В пику своим мрачным ожиданиям и неизбежному ликованию публики я заулыбался, демонстрируя наплевательское отношение к суду и его жалкому приговору, но судья, как ни странно, в конце своей фразы не поставил точку, а продолжал: «…Однако, учитывая, что он ранее не судим, рос и воспитывался в ненадлежащей среде, судебная коллегия считает возможным не изолировать Подрабинека от общества и дать ему возможность искупить вину честным трудом…»

Тут я перестал понимать, что происходит: как же я буду сидеть свой срок, если меня не изолируют от общества?

«…Применить статью 43 УК РСФСР… назначить ему наказание в виде ссылки сроком на пять лет», – закончил читать судья.

Я выдохнул. Мне показалось, что я нечаянно вытянул счастливый лотерейный билет. Папа сдержанно улыбался. Судья закончил читать приговор, публика восторженно зааплодировала. Ну что за бараны, удивлялся я, они же должны негодовать по поводу столь мягкого наказания! До меня постепенно начало доходить, что я реально не поеду в лагерь, а скоро снова буду на воле. Это казалось невероятным. Я ведь уже настроился на тюремную жизнь.

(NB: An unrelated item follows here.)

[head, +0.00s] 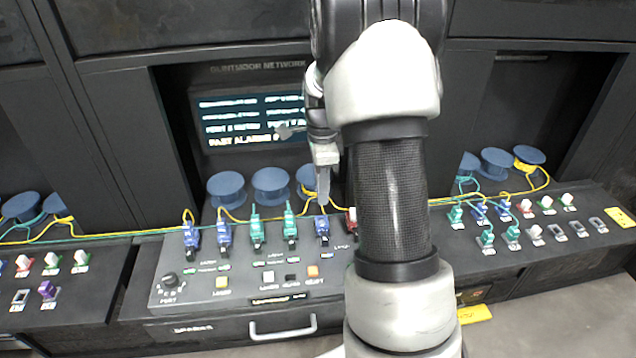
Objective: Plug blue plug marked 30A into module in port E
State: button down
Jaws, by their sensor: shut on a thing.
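My gripper (323,200) points down over the middle console (185,292). Its fingers are shut on the top of a blue plug (322,228), which stands upright at the console's back row with a yellow cable near it. I cannot tell whether this plug is seated. Two more blue plugs, one at the far left (191,236) and one beside it (224,234), stand in the same row, with two green plugs (257,230) to their right. The markings on the plugs and ports are too small to read, so I cannot tell 30A or port E. My arm hides the console's right part.
A red plug (351,217) stands just right of the gripper. Blue spools (271,184) and a screen (250,122) are behind. Yellow and green cables run across the back. More consoles with plugs stand left (90,310) and right (520,262).

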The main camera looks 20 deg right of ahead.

Суд закончился. Я только успел махнуть папе рукой, а он попытался подойти ко мне, но конвой встал между нами и меня вывели из зала суда. Меня уже не заводили в конвойную камеру, а сразу повели к выходу. Машину подогнали вплотную к зданию, но, прежде чем пройти несколько ступенек от двери до машины, я разглядел огромную толпу людей за милицейским оцеплением, понял, что это мои друзья, и на ходу помахал им рукой. В ответ раздалось дружное скандирование: «Са-ша! Са-ша!», и, уже садясь в машину, я увидел брошенный мне букет цветов, который упал на асфальт, чуть-чуть не долетев до меня. Я плюхнулся на свое сиденье, а с улицы по-прежнему слышалось «Са-ша! Са-ша!». Я был смятен, взволнован и чуть не до слез растроган. Конвоиры ошарашенно смотрели то на меня, то на улицу, будто боялись, что от скандирования моих друзей прямо сейчас рухнет советская власть или меня начнут отбивать силой. Машина, взвизгнув тормозами, резко газанула и, сопровождаемая воем сирен машин милицейского сопровождения, сделав крутой вираж, понеслась прочь от здания суда.

Красная Пресня

Закон устанавливал ясно и недвусмысленно: при назначении наказания, не связанного с лишением свободы, осужденный освобождается из-под стражи в зале суда. По закону меня должны были расконвоировать сразу после оглашения приговора. Вместо этого вернули в «Матросскую Тишину». Суд постановил держать меня под стражей вплоть до расконвоирования на месте ссылки, считая при этом один день содержания под стражей за три дня ссылки. Зачет – это, конечно, хорошо, но свобода лучше.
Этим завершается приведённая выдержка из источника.